### [Exercise objective]
Below are entries to be transcribed exactly; exclude the pictures from the copy.

--- Start Input ---

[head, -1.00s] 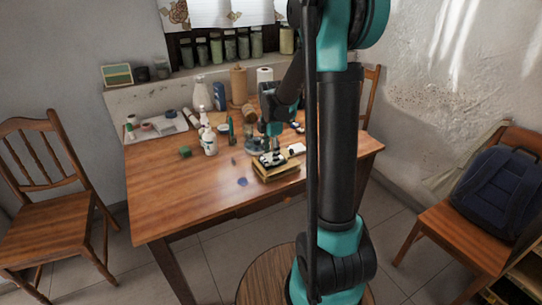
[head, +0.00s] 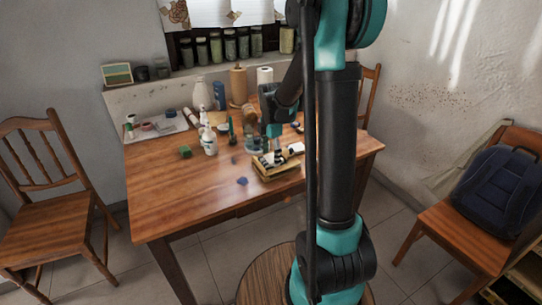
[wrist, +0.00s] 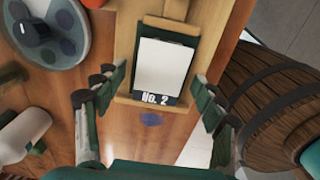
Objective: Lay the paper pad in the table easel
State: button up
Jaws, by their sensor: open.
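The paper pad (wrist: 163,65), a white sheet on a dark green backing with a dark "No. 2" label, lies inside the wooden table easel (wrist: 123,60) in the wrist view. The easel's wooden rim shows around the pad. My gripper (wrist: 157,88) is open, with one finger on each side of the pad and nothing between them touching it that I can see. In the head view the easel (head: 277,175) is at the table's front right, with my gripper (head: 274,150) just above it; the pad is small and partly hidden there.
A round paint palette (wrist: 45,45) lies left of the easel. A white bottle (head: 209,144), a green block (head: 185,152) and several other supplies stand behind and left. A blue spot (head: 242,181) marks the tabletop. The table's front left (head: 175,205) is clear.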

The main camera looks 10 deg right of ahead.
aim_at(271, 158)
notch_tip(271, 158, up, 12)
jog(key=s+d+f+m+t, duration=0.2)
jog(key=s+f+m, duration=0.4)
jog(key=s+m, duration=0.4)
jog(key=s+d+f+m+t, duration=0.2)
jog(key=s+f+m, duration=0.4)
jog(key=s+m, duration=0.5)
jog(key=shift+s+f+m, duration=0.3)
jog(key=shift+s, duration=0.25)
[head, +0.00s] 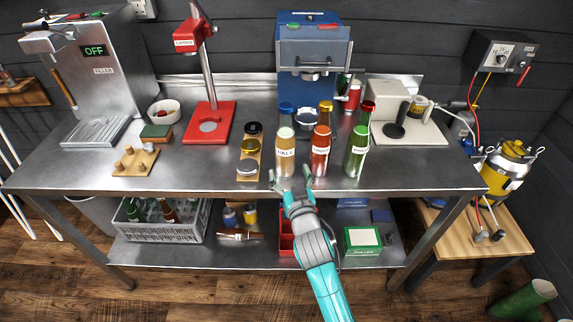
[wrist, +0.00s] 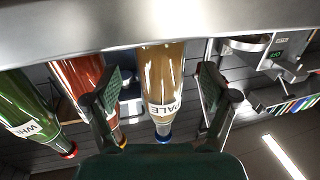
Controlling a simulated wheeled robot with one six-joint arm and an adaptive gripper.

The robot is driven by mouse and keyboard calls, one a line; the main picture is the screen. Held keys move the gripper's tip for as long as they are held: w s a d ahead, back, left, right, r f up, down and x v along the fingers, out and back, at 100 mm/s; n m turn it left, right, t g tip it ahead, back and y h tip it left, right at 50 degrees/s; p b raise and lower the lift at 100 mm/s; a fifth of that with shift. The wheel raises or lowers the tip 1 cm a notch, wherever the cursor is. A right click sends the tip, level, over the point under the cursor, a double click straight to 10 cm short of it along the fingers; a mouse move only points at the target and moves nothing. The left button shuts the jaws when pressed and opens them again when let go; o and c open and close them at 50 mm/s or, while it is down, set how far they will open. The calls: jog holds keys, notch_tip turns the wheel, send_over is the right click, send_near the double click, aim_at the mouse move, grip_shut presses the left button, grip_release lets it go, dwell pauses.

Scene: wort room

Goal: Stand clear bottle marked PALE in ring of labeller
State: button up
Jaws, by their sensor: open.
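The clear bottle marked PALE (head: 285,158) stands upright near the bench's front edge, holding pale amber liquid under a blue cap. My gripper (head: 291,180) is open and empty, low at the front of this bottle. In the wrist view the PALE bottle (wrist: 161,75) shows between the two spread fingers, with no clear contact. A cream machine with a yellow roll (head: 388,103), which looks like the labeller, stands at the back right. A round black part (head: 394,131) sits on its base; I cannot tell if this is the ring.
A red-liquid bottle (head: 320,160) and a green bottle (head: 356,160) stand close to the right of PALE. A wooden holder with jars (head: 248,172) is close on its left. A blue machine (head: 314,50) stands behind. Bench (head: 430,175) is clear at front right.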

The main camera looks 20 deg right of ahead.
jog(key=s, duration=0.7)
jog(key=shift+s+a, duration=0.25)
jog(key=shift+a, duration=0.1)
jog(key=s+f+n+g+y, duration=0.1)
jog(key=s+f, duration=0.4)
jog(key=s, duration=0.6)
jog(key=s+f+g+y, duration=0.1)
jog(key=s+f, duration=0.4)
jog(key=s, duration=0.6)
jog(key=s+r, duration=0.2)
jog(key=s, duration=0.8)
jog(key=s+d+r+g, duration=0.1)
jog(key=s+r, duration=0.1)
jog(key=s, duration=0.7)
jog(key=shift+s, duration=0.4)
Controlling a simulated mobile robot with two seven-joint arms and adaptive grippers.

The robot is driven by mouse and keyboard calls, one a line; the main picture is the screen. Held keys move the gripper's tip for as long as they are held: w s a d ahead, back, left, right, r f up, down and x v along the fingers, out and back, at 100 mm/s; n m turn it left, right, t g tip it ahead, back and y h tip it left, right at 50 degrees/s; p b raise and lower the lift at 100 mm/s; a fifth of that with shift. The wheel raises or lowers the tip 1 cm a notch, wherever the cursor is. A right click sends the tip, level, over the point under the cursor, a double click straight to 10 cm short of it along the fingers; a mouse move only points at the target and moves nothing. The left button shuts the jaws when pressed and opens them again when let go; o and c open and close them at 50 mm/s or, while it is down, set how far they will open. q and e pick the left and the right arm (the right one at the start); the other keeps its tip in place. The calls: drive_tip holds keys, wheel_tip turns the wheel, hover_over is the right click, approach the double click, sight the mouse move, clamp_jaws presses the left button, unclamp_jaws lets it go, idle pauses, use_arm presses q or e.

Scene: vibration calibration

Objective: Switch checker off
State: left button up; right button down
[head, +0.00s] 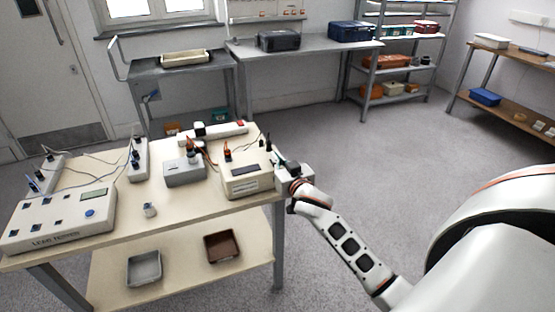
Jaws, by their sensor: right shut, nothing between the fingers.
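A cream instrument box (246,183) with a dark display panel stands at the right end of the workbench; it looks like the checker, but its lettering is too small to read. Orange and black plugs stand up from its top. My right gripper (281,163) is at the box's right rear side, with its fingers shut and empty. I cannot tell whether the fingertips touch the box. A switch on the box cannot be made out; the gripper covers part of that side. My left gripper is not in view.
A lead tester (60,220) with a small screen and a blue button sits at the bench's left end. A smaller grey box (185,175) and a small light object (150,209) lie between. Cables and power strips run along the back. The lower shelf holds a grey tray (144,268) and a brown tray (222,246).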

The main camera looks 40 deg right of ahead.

--- End Input ---

### [Solution for this exercise]
[head, -1.00s] 
[head, +0.00s] 
[wrist, +0.00s] 
Objective: Lay the paper pad in the table easel
State: button up
Jaws, by their sensor: open.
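The paper pad (wrist: 163,65), a white sheet on a dark green backing with a dark "No. 2" label, lies inside the wooden table easel (wrist: 123,60) in the wrist view. The easel's wooden rim shows around the pad. My gripper (wrist: 157,88) is open, with one finger on each side of the pad and nothing between them touching it that I can see. In the head view the easel (head: 277,175) is at the table's front right, with my gripper (head: 274,150) just above it; the pad is small and partly hidden there.
A round paint palette (wrist: 45,45) lies left of the easel. A white bottle (head: 209,144), a green block (head: 185,152) and several other supplies stand behind and left. A blue spot (head: 242,181) marks the tabletop. The table's front left (head: 175,205) is clear.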

The main camera looks 10 deg right of ahead.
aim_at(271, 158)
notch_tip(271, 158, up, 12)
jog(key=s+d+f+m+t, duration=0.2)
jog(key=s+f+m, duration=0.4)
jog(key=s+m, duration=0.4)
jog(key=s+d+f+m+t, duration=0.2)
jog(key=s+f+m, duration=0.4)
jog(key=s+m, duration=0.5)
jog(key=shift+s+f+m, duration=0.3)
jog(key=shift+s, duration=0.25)
[head, +0.00s] 
[wrist, +0.00s] 
Controlling a simulated wheeled robot with one six-joint arm and an adaptive gripper.

The robot is driven by mouse and keyboard calls, one a line; the main picture is the screen. Held keys move the gripper's tip for as long as they are held: w s a d ahead, back, left, right, r f up, down and x v along the fingers, out and back, at 100 mm/s; n m turn it left, right, t g tip it ahead, back and y h tip it left, right at 50 degrees/s; p b raise and lower the lift at 100 mm/s; a fifth of that with shift. The wheel raises or lowers the tip 1 cm a notch, wherever the cursor is. A right click sends the tip, level, over the point under the cursor, a double click straight to 10 cm short of it along the fingers; a mouse move only points at the target and moves nothing. The left button shuts the jaws when pressed and opens them again when let go; o and c open and close them at 50 mm/s or, while it is down, set how far they will open. The calls: jog holds keys, notch_tip turns the wheel, send_over is the right click, send_near the double click, aim_at the mouse move, grip_shut presses the left button, grip_release lets it go, dwell pauses.

Scene: wort room

Goal: Stand clear bottle marked PALE in ring of labeller
State: button up
Jaws, by their sensor: open.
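The clear bottle marked PALE (head: 285,158) stands upright near the bench's front edge, holding pale amber liquid under a blue cap. My gripper (head: 291,180) is open and empty, low at the front of this bottle. In the wrist view the PALE bottle (wrist: 161,75) shows between the two spread fingers, with no clear contact. A cream machine with a yellow roll (head: 388,103), which looks like the labeller, stands at the back right. A round black part (head: 394,131) sits on its base; I cannot tell if this is the ring.
A red-liquid bottle (head: 320,160) and a green bottle (head: 356,160) stand close to the right of PALE. A wooden holder with jars (head: 248,172) is close on its left. A blue machine (head: 314,50) stands behind. Bench (head: 430,175) is clear at front right.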

The main camera looks 20 deg right of ahead.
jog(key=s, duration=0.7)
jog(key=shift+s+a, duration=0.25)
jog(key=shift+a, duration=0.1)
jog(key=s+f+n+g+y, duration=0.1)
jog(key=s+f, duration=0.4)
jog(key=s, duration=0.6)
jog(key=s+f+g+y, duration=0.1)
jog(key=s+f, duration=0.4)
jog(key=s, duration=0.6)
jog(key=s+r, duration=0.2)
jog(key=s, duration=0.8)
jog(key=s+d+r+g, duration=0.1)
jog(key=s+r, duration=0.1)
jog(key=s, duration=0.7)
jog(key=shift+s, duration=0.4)
Controlling a simulated mobile robot with two seven-joint arms and adaptive grippers.

The robot is driven by mouse and keyboard calls, one a line; the main picture is the screen. Held keys move the gripper's tip for as long as they are held: w s a d ahead, back, left, right, r f up, down and x v along the fingers, out and back, at 100 mm/s; n m turn it left, right, t g tip it ahead, back and y h tip it left, right at 50 degrees/s; p b raise and lower the lift at 100 mm/s; a fifth of that with shift. The wheel raises or lowers the tip 1 cm a notch, wherever the cursor is. A right click sends the tip, level, over the point under the cursor, a double click straight to 10 cm short of it along the fingers; a mouse move only points at the target and moves nothing. The left button shuts the jaws when pressed and opens them again when let go; o and c open and close them at 50 mm/s or, while it is down, set how far they will open. q and e pick the left and the right arm (the right one at the start); the other keeps its tip in place. The calls: drive_tip holds keys, wheel_tip turns the wheel, hover_over is the right click, approach the double click, sight the mouse move, clamp_jaws presses the left button, unclamp_jaws lets it go, idle pauses, use_arm presses q or e.

Scene: vibration calibration

Objective: Switch checker off
State: left button up; right button down
[head, +0.00s] 
Jaws, by their sensor: right shut, nothing between the fingers.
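A cream instrument box (246,183) with a dark display panel stands at the right end of the workbench; it looks like the checker, but its lettering is too small to read. Orange and black plugs stand up from its top. My right gripper (281,163) is at the box's right rear side, with its fingers shut and empty. I cannot tell whether the fingertips touch the box. A switch on the box cannot be made out; the gripper covers part of that side. My left gripper is not in view.
A lead tester (60,220) with a small screen and a blue button sits at the bench's left end. A smaller grey box (185,175) and a small light object (150,209) lie between. Cables and power strips run along the back. The lower shelf holds a grey tray (144,268) and a brown tray (222,246).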

The main camera looks 40 deg right of ahead.

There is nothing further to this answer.